The Ideal Gas Law is given by \(PV=nRT\), where \(P\) is the pressure, \(V\) is the volume, \(n\) is the number of moles, \(R\) is the gas constant and \(T\) is the temperature. We can rearrange the formula to find the molar mass of phosgene: \(PV=nRT \Rightarrow P=\frac{nRT}{V}\) Since the molar mass \(M\) is the ratio between mass \(m\) and number of moles \(n\), \(M=\frac{m}{n}\), we can rewrite the equation in terms of mass and molar mass as: \(P=\frac{m}{M}\frac{RT}{V} \Rightarrow M=\frac{mRT}{PV}\) Now, we plug in the given values: \(M=\frac{(4.24\times 0.0821\times (273+25))}{(1.05\times 1)}\)

From the previous step, we can now calculate the molar mass: \(M=\frac{(4.24\times 0.0821\times 298)}{1.05} \approx 98.91 \, \mathrm{g/mol}\) So, the molar mass of phosgene is approximately \(98.91\, \mathrm{g/mol}\).

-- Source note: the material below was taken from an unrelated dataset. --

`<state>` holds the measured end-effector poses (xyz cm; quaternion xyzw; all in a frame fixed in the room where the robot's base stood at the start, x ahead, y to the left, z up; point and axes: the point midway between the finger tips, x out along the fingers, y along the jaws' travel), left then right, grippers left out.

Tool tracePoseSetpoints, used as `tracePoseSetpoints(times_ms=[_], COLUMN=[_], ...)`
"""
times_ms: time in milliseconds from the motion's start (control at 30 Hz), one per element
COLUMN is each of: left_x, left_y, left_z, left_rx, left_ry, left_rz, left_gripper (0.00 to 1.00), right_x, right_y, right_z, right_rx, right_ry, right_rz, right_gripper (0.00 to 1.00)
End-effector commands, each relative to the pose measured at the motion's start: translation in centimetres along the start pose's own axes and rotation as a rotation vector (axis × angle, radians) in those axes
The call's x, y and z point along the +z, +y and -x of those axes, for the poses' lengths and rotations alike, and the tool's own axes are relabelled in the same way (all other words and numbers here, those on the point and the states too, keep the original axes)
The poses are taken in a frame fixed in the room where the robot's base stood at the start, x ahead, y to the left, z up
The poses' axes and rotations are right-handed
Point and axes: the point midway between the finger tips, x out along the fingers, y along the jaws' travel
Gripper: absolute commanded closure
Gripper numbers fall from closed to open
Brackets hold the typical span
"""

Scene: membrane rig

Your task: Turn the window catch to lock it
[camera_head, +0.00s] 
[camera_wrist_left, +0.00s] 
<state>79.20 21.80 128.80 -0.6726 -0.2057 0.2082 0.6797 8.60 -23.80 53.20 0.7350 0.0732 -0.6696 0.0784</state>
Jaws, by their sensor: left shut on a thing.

We are given the percentages of C, O, and Cl in phosgene. First, we convert these percentages into grams assuming \(100 \, \mathrm{g}\) sample of phosgene: - Mass of C = \(12.1\% \times 100 = 12.1 \, \mathrm{g}\) - Mass of O = \(16.2\% \times 100 = 16.2 \, \mathrm{g}\) - Mass of Cl = \(71.7\% \times 100 = 71.7 \, \mathrm{g}\) Then, we divide each mass by the corresponding molar mass of each element to find the mole ratio: - Moles of C = \(\frac{12.1}{12.01} \approx 1.01\) - Moles of O = \(\frac{16.2}{16.00} \approx 1.01\) - Moles of Cl = \(\frac{71.7}{35.45} \approx 2.02\) Finally, we divide each mole ratio by the smallest mole ratio to get the molecular formula: - Ratio of C:O:Cl = \(\frac{1.01}{1.01} : \frac{1.01}{1.01} : \frac{2.02}{1.01} = 1:1:2\) So, the molecular formula of phosgene is \(\mathrm{COCl_2}\).